MIAMI (CBSMiami) – Last year, the website Deadspin announced it had obtained a vote for the baseball Hall of Fame from a voter. The voter voluntarily gave the ballot to Deadspin to fill out. It turns out; the voter was CBS4 news partner the Miami Herald columnist Dan LeBatard.

Deadspin pulled the stunt because it said the Baseball Hall of Fame elections have become "ridiculous."

"With an electorate comprising a subset of a subset of a subset of the baseball press and a 75 percent threshold for entry into the Hall, the process has been hijacked by cranks, attention-seeking trolls, and the merely perplexed—people who exercise power out of proportion to their numbers due to the perverse structure of the voting," Deadspin said about the ballot.

Deadspin also said part of the reason was to give at least one vote to the fans; "This isn't about the writers or bad choices, but about whether it's legitimate for them to lord over an institution that's supposed to be a repository of cultural memory."

So why did LeBatard decide to go along with Deadspin's plan?

"I feel like my vote has gotten pretty worthless in the avalanche of sanctimony that has swallowed it," LeBatard was quoted as saying. "I hate all the moralizing we do in sports in general, but I especially hate the hypocrisy in this: Many of the gatekeeper voters denying Barry Bonds Hall Of Fame entry would have they themselves taken a magical, healing, not-tested-for-in-their-workplace elixir if it made them better at their jobs, especially if lesser talents were getting the glory and money.
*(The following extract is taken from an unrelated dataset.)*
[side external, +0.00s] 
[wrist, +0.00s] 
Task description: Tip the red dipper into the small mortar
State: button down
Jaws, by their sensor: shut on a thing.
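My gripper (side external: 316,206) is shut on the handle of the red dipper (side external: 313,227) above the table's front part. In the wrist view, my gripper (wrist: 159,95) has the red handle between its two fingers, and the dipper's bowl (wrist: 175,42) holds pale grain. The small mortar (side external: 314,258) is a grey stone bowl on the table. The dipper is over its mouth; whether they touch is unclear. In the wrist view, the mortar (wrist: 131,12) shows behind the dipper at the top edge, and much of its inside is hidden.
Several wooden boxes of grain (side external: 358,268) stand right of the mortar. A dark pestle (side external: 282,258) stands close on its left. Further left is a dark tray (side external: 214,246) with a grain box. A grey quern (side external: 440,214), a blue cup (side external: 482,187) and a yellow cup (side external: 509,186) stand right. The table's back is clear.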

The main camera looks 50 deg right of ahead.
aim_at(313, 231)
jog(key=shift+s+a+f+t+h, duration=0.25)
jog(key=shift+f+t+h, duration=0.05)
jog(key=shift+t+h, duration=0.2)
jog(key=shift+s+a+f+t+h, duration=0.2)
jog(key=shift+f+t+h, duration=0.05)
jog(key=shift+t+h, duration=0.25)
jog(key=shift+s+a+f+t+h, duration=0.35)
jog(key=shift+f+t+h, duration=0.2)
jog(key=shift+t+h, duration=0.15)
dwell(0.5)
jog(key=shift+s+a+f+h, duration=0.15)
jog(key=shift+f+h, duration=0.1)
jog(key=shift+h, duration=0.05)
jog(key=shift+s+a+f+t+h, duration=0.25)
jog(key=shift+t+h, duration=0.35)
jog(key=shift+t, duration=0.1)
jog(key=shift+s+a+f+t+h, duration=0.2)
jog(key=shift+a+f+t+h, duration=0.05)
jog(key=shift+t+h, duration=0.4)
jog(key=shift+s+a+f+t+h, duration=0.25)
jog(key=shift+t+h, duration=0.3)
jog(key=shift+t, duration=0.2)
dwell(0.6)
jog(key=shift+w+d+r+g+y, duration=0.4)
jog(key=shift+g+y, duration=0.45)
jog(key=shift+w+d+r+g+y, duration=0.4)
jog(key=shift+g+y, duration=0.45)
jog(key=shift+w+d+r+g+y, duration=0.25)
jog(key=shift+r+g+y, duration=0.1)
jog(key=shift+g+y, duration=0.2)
Lord knows I'd take the elixir for our ESPN2 TV show if I could."

LeBatard also took time to blast the fact that no player ever, not Babe Ruth, Willie Mays, Hank Aaron, or Jackie Robinson, has ever been unanimously selected to the Hall of Fame.

"Every year the power is abused the way I'm going to be alleged to abuse it here. There's never been a unanimous first-ballot guy? Seriously? If Ruth and Mays and Schmidt aren't that, then what is?" LeBatard wrote.

LeBatard's vote, as filled out by Deadspin readers, had two more players cross the 75 percent threshold for entrance into the Hall of Fame. The Deadspin vote picked: Greg Maddux, Frank Thomas, and Tom Glavine, which actually made the Hall of Fame.

In addition, the Deadspin ballot selected catcher Mike Piazza and infielder Craig Biggio to the Hall of Fame as well.

It should be noted, LeBatard wasn't compensated by Deadspin for his vote.